If You Build It… you know the rest.
On January 23rd, 2019, Forbes published an article titled, Cannabis Cafes are Coming. Today, October 1st of the same year, I’m telling you they are already here.
As my friend and I walked up to the sketchy and dank side-street location I had been What’s App’d, I wasn’t even sure I was in the right place. We stood outside one of those industrial freight elevators for a few minutes, before realizing that it didn’t work and walked inside. Seeing a string of kitchens and a waiting room-type setting… and still thinking I was in the wrong spot, I was only told I had arrived by one indicator: the overpowering smell that slapped me in the face as the elevator opened.
Knowing we were on the right track, but still not expecting what was to come next, we got into the elevator with a security guard who didn’t seem phased by the pungent and hot odor that accompanied us in the lift. Anyways, we get upstairs, we get searched, and they tour us through their two-sided establishment. In shock and sticking out like a sore thumb that was definitely there for the first time, I couldn’t help but think that we were in the prime era of Cannabis Prohibition. The thick cloud of smoke that envelopes you as you walk in has to be eerily similar to the hot and choking cloud of alcohol vapor and sweat that would form in stuffy, underground speakeasies back in the 1920’s.
So why is this important? Well, Lowell Farms: A Cannabis Café is already set to open this Summer and if it successful, many more in the legal market will follow while people in the still illicit market, like where I am, attempt to replicate. More important still, in my opinion, is that the more cannabis café’s, restaurants, and bars continue to open, the more commonplace the behavior will become among consumers and the more commonplace certain brands will become.
Starting with the first point, I mentioned feeling like I was in the prime era of, what I will call, Canna-bition. Another comment that struck my attention was him saying that he would never see himself just going to a place where you just smoked or consumed cannabis. To which I replied, “isn’t that what you do with alcohol at a bar? And sometimes you consume enough alcohol that you want to go talk to a girl.” Seeing his argument had no leg to stand on, he agreed and that’s when it hit me. We are both thinking that this whole situation is weird right now. And it was! We were illegally consuming cannabis in a public setting with other people around us doing the same. It was mind-blowing. But in order to destigmitize cannabis and bring us from the era of Canna-bition to Canna-lization, normalization is critical.
On the basis on making brands more commonplace, think about 3 different bars that you attend regularly. Everything from the name to the music and atmosphere is unique to that specific venue, but what they serve is always the same. Every bar has the same type of vodka, whiskey, tequila, etc. This will be the ultimate goal for certain cannabis brands. How do you get every café selling Mood33 or putting Canndescent pre-rolls on their dessert menu.
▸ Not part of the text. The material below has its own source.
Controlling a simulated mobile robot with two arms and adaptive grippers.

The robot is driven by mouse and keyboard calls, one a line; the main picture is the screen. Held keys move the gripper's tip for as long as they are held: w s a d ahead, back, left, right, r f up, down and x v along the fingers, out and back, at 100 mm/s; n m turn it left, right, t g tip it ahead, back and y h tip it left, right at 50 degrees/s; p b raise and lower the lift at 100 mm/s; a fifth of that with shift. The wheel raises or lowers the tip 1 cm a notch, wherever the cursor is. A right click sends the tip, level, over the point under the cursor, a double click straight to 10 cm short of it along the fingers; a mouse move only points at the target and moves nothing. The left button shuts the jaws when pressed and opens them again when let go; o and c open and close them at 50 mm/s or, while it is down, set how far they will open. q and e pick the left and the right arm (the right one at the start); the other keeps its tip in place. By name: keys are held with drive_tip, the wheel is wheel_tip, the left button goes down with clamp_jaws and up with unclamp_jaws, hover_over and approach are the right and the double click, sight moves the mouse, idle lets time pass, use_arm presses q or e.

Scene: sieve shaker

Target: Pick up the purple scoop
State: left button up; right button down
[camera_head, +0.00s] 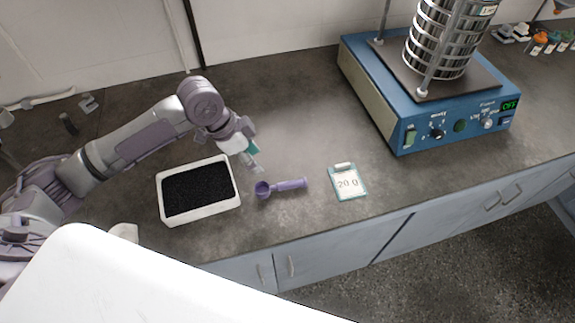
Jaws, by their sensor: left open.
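The purple scoop (290,185) lies on the dark countertop, its round bowl at the left and its handle pointing right. My left gripper (256,168) is open and empty, just above and behind the scoop's bowl, near the right rim of the white tray. It looks apart from the scoop, though the exact height gap is hard to tell. My right gripper is not in view.
A white tray (164,213) of black granules stands left of the scoop. A blue sieve shaker (398,128) with stacked sieves stands at back right. The counter's front edge is close.

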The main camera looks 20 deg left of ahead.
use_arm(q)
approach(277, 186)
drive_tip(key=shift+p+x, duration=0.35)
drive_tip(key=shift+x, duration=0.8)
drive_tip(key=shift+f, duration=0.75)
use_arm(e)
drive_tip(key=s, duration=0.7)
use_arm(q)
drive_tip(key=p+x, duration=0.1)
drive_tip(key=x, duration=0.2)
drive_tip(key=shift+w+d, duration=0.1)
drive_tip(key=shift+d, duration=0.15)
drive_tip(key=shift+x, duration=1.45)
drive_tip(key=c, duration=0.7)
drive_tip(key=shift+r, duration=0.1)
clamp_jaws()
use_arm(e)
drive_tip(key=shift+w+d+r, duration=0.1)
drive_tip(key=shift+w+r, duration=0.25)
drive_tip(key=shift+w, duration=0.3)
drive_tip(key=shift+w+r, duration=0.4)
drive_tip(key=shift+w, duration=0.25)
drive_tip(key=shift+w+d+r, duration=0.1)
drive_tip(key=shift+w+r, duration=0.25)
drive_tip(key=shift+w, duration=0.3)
This is both the challenge and opportunity that I see for this aspect of the cannabis industry that is just now beginning to emerge because of regulations.
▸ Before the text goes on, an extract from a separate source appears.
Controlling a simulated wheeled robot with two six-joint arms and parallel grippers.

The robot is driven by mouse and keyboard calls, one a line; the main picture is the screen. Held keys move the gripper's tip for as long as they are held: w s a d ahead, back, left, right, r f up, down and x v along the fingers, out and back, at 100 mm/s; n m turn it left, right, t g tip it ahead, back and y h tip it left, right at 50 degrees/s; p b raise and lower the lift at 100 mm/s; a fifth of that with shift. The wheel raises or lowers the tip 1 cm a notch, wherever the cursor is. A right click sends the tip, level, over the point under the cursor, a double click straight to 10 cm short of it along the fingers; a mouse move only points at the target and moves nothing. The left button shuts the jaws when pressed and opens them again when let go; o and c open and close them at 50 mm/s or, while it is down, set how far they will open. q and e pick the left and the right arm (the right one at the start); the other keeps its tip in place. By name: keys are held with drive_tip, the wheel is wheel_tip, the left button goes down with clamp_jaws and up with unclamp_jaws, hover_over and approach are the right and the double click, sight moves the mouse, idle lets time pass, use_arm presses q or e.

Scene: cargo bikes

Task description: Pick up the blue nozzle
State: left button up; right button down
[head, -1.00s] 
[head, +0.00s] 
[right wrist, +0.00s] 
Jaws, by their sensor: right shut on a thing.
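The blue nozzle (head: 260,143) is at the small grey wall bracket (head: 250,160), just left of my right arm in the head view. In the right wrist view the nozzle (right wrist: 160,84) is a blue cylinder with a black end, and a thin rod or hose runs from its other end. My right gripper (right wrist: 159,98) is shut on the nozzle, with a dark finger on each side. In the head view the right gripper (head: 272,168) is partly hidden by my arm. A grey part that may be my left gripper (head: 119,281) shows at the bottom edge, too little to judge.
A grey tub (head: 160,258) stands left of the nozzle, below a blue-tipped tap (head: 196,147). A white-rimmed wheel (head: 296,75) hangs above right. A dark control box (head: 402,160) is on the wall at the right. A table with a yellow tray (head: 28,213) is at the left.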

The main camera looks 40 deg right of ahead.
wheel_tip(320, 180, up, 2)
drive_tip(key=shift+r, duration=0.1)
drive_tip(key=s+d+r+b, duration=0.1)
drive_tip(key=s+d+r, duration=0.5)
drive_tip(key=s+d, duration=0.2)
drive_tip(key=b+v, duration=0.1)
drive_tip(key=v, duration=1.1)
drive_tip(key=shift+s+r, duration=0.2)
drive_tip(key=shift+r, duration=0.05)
So there are two extremes – on one end we have illicit club scenes that are distributing and allowing the consumption of cannabis. On the other end of the spectrum, and country, we have the first fully legal cannabis club that will allow consumption in a variety of forms. Both will have an impact on the cannabis industry and I see elimination of stigma as well as giving brands the platform to become the Coca-Cola or Bud Light of Cannabis.